Photographer: Akos Stiller/Bloomberg

Europe's Next Housing Boom Raises Red Flags in Ex-Communist East

  • Czech, Slovak central banks raise capital buffers to stem risk
  • Other markets in region seen at lower risk of overheating

Policy makers are taking note of Europe’s latest property boom.

As the Nordic housing market cools and prices fall in pre-Brexit London, lenders in the European Union’s eastern wing are shoveling cash to borrowers emboldened by record-low unemployment, wage growth and expansive monetary policy.

Low household debt means most of the region is still far from a housing spiral. But with troubled memories of the boom that swept from the Baltic to the Black Sea last decade, regulators in the Czech and Slovak Republic have tightened rules for banks and other countries may follow.

“The experience of 2008 global financial crisis has made all central banks a lot more alert to the housing market,” said Raffaella Tenconi, founder of London-based economic consultancy ADA. “House price recoveries are likely to continue –- in fact they are inevitable as long as the labor market tightens and rates remain very low.”

In the Czech Republic, where the central bank’s benchmark rate is a tick above zero and unemployment is 4.1 percent, the lowest in the EU, house prices jumped by more than a tenth in the fourth quarter of 2016. Hungary and Lithuania were close behind, according to Eurostat. Housing demand hit a record in the region’s biggest economy, Poland, in the first quarter, and Hungary’s central bank said that, while real-estate prices show no signs of overheating, prices in Budapest “warrant monitoring.”

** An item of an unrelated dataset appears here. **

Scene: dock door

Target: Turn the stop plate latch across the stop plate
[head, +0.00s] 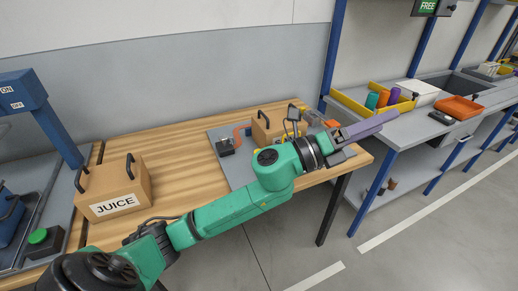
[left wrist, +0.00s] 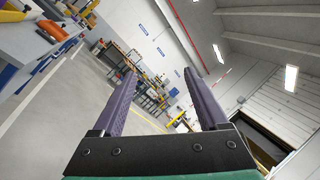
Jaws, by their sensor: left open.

Loans are surging too. Slovakia saw its mortgage stock jump 14.7 percent year-on-year, the fastest in the euro area. Romania’s grew 13 percent.

“The Czech Republic seems to be the leader in price increases, driven essentially by the low domestic rates and a lack of alternative investment options for residents,” said Simon Quijano-Evans, an emerging-market strategist at London-based Legal & General Investment Management Ltd., which oversees about $1.2 trillion of assets. “A cautious stance by the central bank would be merited.”

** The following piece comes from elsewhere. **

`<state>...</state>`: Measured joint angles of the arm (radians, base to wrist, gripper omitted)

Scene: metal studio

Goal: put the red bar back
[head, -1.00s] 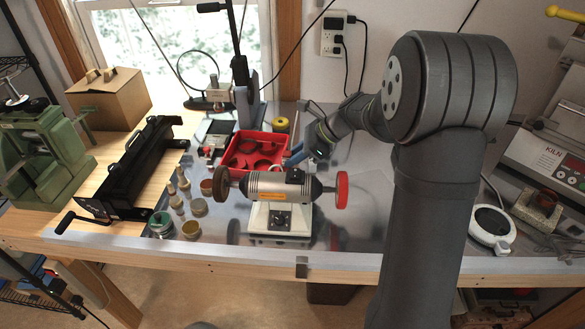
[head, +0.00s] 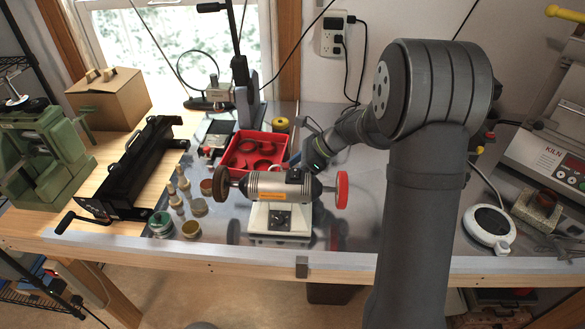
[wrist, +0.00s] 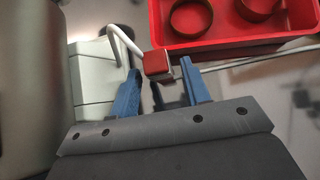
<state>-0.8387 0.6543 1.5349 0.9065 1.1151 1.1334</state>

The bank increased its so-called counter-cyclical buffer for lenders last week to 1 percent of assets as of July 2018 from 0.5 percent now, with Governor Jiri Rusnok saying home loans were “biggest source of risk” to financial stability. Slovakia is acting similarly.

The Organization for Economic Cooperation and Development warned Slovakia on Wednesday that it should consider further restricting lending and phasing out home-ownership incentives to prevent a real-estate bubble. Slovakia and Estonia were also highlighted for potential vulnerabilities by the European Systemic Risk Board in a report last November.

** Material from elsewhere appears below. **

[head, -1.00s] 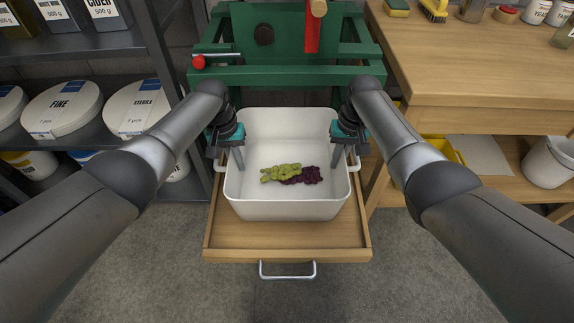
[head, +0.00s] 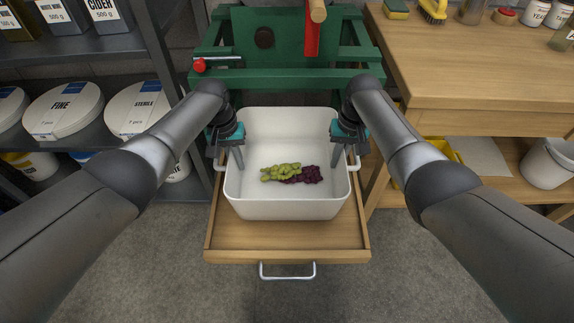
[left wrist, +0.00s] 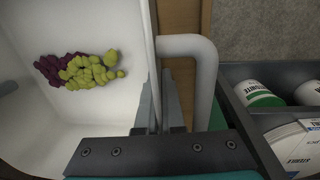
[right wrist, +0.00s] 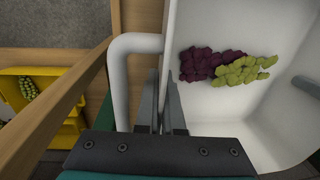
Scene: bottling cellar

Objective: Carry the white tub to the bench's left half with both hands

“In Slovakia, risks to financial stability appear to be greater,” said Liam Carson, an emerging-markets economist with Capital Economics Ltd. in London. “Residential property prices are growing at the fastest pace since before the global financial crisis.”

Still, none of the former communist EU members were among the eight warned by systemic risk board that housing risks may threaten financial stability. Authorities in Slovakia, Malta and Estonia have taken appropriate measures to stem rising vulnerabilities, it said. What’s more, mortgages make up less than 30 percent of gross domestic product in most of the region, below the EU average.

With interest rates remaining low across the region, central banks opting to use macro-prudential tools, such as capital requirements or loan-to-value and debt-to-income limits, may price out younger workers, as seen in booms from London to Sydney.

“The combination of very low interest rates and stricter loan-to-value ratios has an asymmetric impact on society,” said Juraj Kotian, an economist with Erste Bank in Vienna. It may end up “punishing mainly low income earners and younger borrowers who may completely lose access to mortgages.”